Alexander’s office was asked Feb. 18 to comment on news reports that an Ottawa Passport Canada officer allegedly told her then-Iranian-Canadian boyfriend that a former agent with Israel’s security intelligence service been given a new identity here, including a Canadian passport.

Mahmoud al-Mabhouh
The former agent was said to have participated in the January 2010 assassination in Dubai of Mahmoud al-Mabhouh, a high-ranking member of the terrorist group Hamas. Israel has never admitted to the killing.

Kevin Menard, an acting spokesman in Alexander’s office, which is responsible for Passport Canada, issued a brief statement that day saying official had been called in, “to take swift and robust action to gather facts and to ensure security and programing integrity were not compromised in any way.”

An official in the office also confirmed the passport officer had been assigned to an RCMP-led Integrated National Security Enforcement Team (INSET) looking into the activities of Arian Azarbar, a 33-year-old Montreal businessman.

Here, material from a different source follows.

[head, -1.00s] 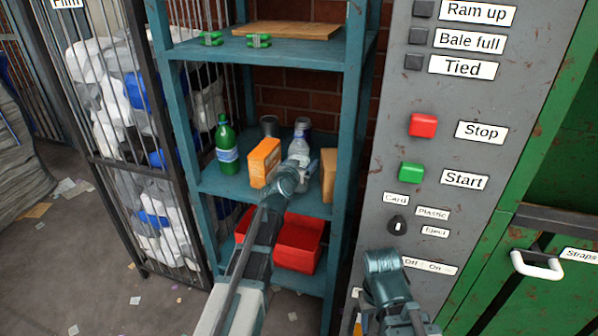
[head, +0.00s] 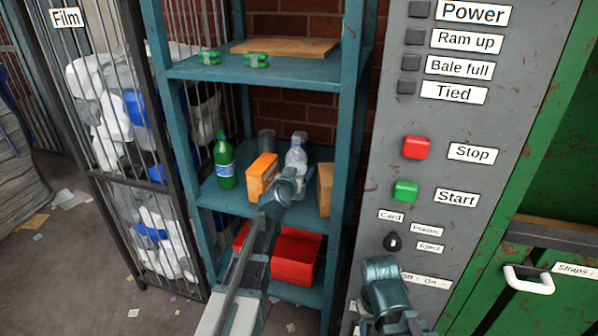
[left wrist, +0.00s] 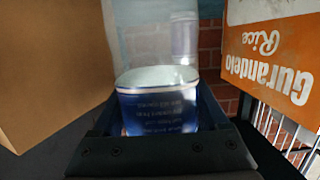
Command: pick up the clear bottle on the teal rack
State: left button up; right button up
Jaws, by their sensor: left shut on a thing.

The female passport officer and Azarbar subsequently began a romance that lasted about 18 months, Azarbar said in a later interview with the Citizen. The woman, who has not been reached for comment, allegedly confided to him that the federal government created a Canadian passport and new life here for the former Mossad agent.

Immigration Minister Chris Alexander
When the allegations broke, the officer was placed on leave pending the results of an RCMP investigation, the official in Alexander’s said. The RCMP has not commented, including whether it actually is investigating the alleged leak.

Today, a month later, Alexander’s office is far less accommodating with questions about the case.

Alexis Pavlich, the minister’s official spokesperson, deflected inquiries this week to Public Safety Canada, which referred them back to her.

Pavlich eventually issued the same statement the office first issued in February.

Pressed for new information Tuesday, she responded: “I have provided you with relevant comment. Beyond that, if we have something further to say publicly on this matter, we will.”